Thailand needs to adjust tax rates before it can join OECD: Pichai

WEDNESDAY, OCTOBER 30, 2024

The country’s path to full OECD membership will require substantial reforms, including implementing the Global Minimum Tax of 15% for large companies

Thailand has a lot more to accomplish including enforcing the so-called Global Minimum Tax (GMT) measure before it can join the Organisation for Economic Cooperation and Development (OECD), Finance Minister Pichai Chunhavajira said on Wednesday.

Pichai was speaking to reporters after meeting with OECD secretary-general Mathias Cormann at Government House.

The minister said he had learned that Thailand had several more tasks to accomplish in five years before it could be accepted as a formal member of the OECD.

He said the kingdom would have to revive its laws and standards of practice to meet the standards of the OECD member nations.

Thailand needs to adjust tax rates before it can join OECD: Pichai The country will, in particular, have to adjust its tax measures to be in line with the OECD’s policies.

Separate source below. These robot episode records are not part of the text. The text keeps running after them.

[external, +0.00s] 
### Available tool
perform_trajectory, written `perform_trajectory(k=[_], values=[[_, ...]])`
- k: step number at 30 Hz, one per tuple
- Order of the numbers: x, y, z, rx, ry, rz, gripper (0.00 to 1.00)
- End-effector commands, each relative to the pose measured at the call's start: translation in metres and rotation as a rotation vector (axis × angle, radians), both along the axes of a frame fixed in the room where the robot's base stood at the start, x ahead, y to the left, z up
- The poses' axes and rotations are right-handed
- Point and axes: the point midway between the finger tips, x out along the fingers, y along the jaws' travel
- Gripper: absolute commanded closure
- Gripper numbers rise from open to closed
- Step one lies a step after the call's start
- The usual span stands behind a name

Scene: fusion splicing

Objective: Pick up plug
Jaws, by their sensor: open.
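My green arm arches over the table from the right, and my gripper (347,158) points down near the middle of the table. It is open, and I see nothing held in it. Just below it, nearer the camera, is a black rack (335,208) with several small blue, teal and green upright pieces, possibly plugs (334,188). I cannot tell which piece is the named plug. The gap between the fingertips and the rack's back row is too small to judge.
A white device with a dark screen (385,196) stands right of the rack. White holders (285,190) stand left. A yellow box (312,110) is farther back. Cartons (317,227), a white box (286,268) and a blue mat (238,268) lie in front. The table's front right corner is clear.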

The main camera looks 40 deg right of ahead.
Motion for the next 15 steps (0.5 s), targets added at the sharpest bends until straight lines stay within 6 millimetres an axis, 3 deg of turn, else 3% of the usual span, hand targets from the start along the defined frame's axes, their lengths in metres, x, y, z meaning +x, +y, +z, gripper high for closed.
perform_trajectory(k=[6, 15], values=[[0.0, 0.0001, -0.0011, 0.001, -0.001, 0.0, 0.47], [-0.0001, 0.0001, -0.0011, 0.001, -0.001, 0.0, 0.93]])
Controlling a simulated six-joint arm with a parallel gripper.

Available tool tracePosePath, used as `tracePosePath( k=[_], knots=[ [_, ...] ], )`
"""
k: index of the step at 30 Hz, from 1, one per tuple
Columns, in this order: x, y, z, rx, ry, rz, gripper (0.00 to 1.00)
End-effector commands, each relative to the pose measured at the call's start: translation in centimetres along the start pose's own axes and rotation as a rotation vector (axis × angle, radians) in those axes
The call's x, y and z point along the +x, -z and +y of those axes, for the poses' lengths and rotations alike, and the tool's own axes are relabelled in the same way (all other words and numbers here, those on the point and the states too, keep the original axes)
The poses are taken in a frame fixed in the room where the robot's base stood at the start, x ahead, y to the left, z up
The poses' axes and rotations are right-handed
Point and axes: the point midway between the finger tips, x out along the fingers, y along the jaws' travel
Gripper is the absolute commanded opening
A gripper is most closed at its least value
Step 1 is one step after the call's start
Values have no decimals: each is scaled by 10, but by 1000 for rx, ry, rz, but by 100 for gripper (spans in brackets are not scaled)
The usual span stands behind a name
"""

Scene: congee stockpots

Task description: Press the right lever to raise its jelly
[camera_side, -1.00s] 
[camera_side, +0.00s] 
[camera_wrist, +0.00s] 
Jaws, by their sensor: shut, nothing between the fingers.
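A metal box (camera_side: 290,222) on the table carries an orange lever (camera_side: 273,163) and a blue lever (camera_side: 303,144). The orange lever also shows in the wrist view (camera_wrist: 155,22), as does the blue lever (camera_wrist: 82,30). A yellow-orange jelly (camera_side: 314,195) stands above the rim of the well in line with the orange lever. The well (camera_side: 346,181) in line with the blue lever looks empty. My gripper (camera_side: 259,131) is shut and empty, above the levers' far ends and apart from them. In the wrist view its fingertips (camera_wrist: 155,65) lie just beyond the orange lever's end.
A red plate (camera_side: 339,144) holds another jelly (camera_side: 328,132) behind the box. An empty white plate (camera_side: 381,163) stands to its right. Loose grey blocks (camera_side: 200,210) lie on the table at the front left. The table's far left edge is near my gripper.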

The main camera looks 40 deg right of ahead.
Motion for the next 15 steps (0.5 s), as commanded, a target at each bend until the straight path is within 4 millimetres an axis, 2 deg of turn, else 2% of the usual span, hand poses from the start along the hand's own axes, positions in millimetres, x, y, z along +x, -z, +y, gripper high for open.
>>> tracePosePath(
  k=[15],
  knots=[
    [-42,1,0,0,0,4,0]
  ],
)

The finance minister, who also doubles as deputy PM, said the Board of Investment is scheduled to deliberate on Friday on the implementation of the GMT as required by the OECD.

The GMT is an internationally agreed-upon minimum rate of tax that has to be paid by large corporations.

The new GMT sets the proposed rate at 15% on profits. The OECD proposal has received the support of 137 countries and was approved at the October 2021 Summit in Rome to go into effect in 2024.

Pichai said the BOI may consider other tax privileges to replace corporate tax exemption for large corporations. For instance, it may implement tax reductions for companies that invest in human resource development or firms that use green technologies.

During the discussion, Pichai said the OECD secretary-general also advised Thailand to follow examples set by certain developed countries on how to efficiently achieve economic recovery.